## [REQUEST]
Return the lines where the word "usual" occurs.

## [DATA SHOWN]
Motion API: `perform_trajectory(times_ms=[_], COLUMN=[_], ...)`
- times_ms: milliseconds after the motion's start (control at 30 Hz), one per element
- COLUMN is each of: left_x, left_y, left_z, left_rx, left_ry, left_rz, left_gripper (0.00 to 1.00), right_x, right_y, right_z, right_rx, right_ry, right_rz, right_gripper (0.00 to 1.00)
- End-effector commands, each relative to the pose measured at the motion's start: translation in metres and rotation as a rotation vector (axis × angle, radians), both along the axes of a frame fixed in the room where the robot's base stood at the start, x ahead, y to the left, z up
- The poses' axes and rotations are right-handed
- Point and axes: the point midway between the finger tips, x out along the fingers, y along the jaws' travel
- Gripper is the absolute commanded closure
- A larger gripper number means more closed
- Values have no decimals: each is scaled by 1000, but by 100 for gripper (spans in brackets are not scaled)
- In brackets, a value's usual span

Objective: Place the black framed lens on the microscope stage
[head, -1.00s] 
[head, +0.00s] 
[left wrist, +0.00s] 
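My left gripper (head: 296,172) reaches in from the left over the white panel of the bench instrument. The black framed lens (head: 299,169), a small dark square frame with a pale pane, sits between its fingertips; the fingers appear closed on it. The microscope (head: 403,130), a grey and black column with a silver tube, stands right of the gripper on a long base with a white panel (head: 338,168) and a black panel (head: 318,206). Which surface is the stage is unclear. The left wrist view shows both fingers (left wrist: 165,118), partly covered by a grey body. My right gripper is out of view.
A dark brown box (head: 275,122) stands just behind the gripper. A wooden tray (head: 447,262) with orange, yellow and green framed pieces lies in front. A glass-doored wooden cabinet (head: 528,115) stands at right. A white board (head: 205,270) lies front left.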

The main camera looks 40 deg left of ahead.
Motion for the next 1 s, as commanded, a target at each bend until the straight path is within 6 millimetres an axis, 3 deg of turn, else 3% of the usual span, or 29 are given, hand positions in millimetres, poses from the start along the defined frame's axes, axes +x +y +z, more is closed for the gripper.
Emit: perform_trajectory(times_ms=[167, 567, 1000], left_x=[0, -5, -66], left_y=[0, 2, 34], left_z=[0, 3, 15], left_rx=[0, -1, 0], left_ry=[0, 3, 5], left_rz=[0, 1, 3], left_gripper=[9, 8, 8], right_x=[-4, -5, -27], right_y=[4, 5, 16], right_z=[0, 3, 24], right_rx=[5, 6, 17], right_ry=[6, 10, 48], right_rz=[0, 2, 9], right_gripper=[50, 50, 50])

## [OUTPUT FOR THIS EXERCISE]
- In brackets, a value's usual span
Motion for the next 1 s, as commanded, a target at each bend until the straight path is within 6 millimetres an axis, 3 deg of turn, else 3% of the usual span, or 29 are given, hand positions in millimetres, poses from the start along the defined frame's axes, axes +x +y +z, more is closed for the gripper.

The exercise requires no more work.